## Exercise aim
Please pull out every line that includes the string "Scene".

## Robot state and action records
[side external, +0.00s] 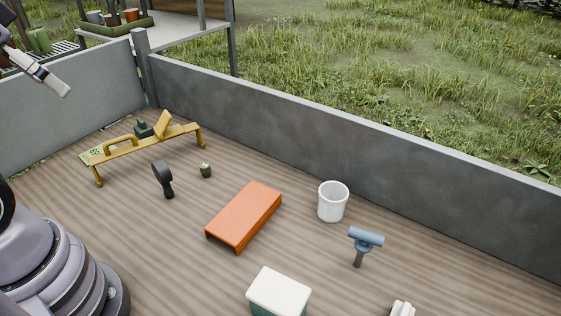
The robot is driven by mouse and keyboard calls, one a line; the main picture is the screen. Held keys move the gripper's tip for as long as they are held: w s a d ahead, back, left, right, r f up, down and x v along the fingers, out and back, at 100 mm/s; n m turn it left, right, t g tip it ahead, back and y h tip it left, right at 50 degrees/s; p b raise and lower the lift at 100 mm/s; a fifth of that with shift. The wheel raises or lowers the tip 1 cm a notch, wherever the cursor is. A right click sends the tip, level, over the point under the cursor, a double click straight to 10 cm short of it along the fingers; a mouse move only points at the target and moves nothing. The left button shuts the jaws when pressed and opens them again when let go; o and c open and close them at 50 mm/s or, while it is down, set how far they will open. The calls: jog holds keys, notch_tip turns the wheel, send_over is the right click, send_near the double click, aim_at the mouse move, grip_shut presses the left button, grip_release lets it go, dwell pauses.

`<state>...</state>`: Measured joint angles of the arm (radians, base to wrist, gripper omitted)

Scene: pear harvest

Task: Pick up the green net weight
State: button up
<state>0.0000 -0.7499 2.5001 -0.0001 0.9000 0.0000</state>
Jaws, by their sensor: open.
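A small green, rounded piece (205,170) stands on the wooden deck, right of a dark paddle-shaped tool. A dark green block with a knob on top (144,129) sits behind the yellow stand, which partly hides it. I cannot tell for sure which of these two is the green net weight. My gripper (62,88) is at the upper left edge of the view, open, raised above the deck and well apart from both green pieces. Only part of it shows, and nothing is visible in it.
The yellow stand (145,143) with a handle and the dark tool (162,178) are nearby. An orange bench-like piece (244,215), white bucket (333,203), blue-headed tool (366,238) and white-lidded box (279,290) lie rightward. Grey walls (350,131) bound the deck.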

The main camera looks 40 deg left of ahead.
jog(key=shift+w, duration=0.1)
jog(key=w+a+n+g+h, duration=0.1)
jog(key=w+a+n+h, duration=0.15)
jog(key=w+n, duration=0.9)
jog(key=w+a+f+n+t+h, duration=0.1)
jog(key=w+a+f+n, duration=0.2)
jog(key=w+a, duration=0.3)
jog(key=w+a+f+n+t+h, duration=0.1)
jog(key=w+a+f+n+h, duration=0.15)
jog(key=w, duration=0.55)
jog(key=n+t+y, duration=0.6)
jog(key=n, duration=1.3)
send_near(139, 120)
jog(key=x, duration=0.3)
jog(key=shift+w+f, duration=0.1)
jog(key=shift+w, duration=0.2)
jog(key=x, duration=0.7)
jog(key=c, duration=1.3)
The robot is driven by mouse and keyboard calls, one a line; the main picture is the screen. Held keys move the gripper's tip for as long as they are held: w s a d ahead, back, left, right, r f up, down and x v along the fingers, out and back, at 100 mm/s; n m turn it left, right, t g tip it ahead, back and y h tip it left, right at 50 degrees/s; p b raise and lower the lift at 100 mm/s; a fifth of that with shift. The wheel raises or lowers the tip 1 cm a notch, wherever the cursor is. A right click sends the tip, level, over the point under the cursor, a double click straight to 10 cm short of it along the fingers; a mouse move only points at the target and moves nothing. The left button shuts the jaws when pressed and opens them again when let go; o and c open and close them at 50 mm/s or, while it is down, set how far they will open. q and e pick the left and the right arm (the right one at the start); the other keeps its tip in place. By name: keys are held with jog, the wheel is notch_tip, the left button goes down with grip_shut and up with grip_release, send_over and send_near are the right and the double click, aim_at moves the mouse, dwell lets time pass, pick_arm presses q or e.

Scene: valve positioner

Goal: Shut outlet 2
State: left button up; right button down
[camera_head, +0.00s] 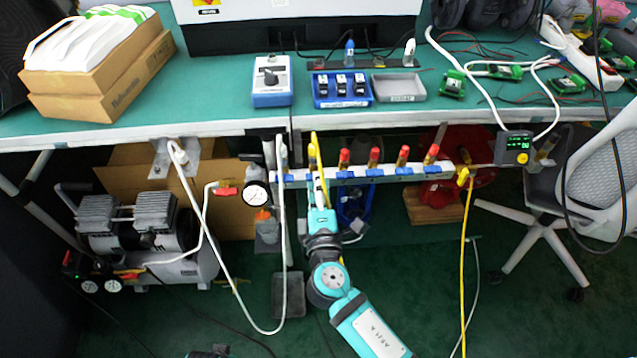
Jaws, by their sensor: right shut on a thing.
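A white manifold bar (385,172) with blue clips hangs under the table's front edge. Several red-tipped valves stand along it, such as one (344,158) just right of my gripper and others further right (374,156), (403,155), (432,153). My right gripper (317,174) reaches up from below to the left part of the bar, shut on a valve there. The gripper mostly hides that valve, and its handle angle cannot be made out. I cannot read any outlet numbers. My left gripper does not show clearly.
A pressure gauge (256,195) and white hoses (282,240) are close left of my right arm. A compressor (150,235) stands at the left. A yellow hose (467,240) hangs at the right, near a chair (600,190). The table (220,90) is above.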

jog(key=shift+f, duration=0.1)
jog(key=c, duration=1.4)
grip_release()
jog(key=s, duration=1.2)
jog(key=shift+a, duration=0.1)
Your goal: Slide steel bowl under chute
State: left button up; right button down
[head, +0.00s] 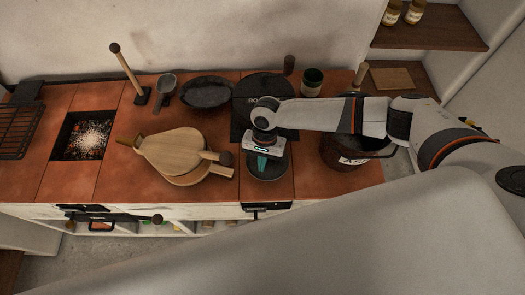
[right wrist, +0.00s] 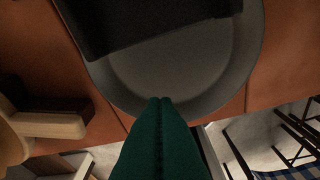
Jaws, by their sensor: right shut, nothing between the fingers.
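The steel bowl (head: 279,170), round, shallow and dull grey, sits on the terracotta counter near its front edge. In the right wrist view the bowl (right wrist: 185,75) fills the upper middle. A dark block (right wrist: 140,22) covers part of its far side there; I cannot tell if this is the chute. A black plate with lettering (head: 245,108) lies behind the bowl in the head view. My right gripper (head: 262,164), with green fingers, is shut and empty. Its fingertips (right wrist: 160,100) are at the bowl's near rim; contact is unclear. My left gripper is not in view.
Wooden bellows (head: 172,150) lie left of the bowl. A dark round pot (head: 338,160) stands to the right, partly behind my arm. A pan (head: 208,92), a dark cup (head: 312,80) and a glowing fire pit (head: 88,138) are farther off. The counter's front edge is close.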

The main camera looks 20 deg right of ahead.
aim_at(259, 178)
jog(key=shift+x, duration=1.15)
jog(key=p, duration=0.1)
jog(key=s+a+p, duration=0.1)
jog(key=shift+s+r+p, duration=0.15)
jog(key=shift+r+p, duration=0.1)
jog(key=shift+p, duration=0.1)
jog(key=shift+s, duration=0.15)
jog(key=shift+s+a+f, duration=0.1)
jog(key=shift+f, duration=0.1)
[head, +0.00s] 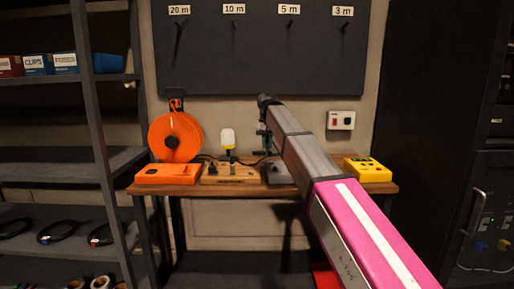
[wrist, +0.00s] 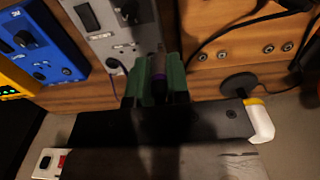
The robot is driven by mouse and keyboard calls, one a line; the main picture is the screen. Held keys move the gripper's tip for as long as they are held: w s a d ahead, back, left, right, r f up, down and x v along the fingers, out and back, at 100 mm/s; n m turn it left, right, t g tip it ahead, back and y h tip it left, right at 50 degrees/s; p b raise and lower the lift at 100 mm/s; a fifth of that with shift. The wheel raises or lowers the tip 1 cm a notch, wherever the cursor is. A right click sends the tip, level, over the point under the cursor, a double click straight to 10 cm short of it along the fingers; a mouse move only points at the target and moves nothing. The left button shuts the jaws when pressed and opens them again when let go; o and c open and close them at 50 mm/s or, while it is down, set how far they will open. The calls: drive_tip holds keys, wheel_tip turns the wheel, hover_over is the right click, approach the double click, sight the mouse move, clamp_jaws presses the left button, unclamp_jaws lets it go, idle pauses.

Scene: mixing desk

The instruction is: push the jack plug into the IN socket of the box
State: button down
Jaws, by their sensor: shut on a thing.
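My gripper (wrist: 157,85) has green fingers, shut on the dark jack plug (wrist: 157,72), which has a purple band. The plug's tip is hidden. In the head view my gripper (head: 265,140) is above the desk, partly behind my arm. The grey box (wrist: 118,35), with knobs and a switch, lies beside the fingers in the wrist view; it also shows below the gripper in the head view (head: 277,172). I cannot read which socket is IN. The plug appears apart from the grey box, but shadow makes this uncertain.
A blue box (wrist: 38,38) and a yellow box (head: 367,169) stand to one side. A wooden socket board (head: 229,174), a small lamp (head: 228,139), an orange box (head: 167,174) and an orange cable reel (head: 175,137) stand on the other. Dark cables (wrist: 213,35) cross the board.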

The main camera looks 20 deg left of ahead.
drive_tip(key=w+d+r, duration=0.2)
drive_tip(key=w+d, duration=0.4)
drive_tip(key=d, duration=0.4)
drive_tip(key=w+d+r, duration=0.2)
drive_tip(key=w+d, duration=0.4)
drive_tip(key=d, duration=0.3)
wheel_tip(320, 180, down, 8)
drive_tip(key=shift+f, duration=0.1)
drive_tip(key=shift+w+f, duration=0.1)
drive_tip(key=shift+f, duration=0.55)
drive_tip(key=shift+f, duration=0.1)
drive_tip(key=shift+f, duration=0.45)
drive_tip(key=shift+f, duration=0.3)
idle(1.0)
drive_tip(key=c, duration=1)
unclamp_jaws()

## Solution to the problem
Scene: pear harvest
Scene: valve positioner
Scene: mixing desk

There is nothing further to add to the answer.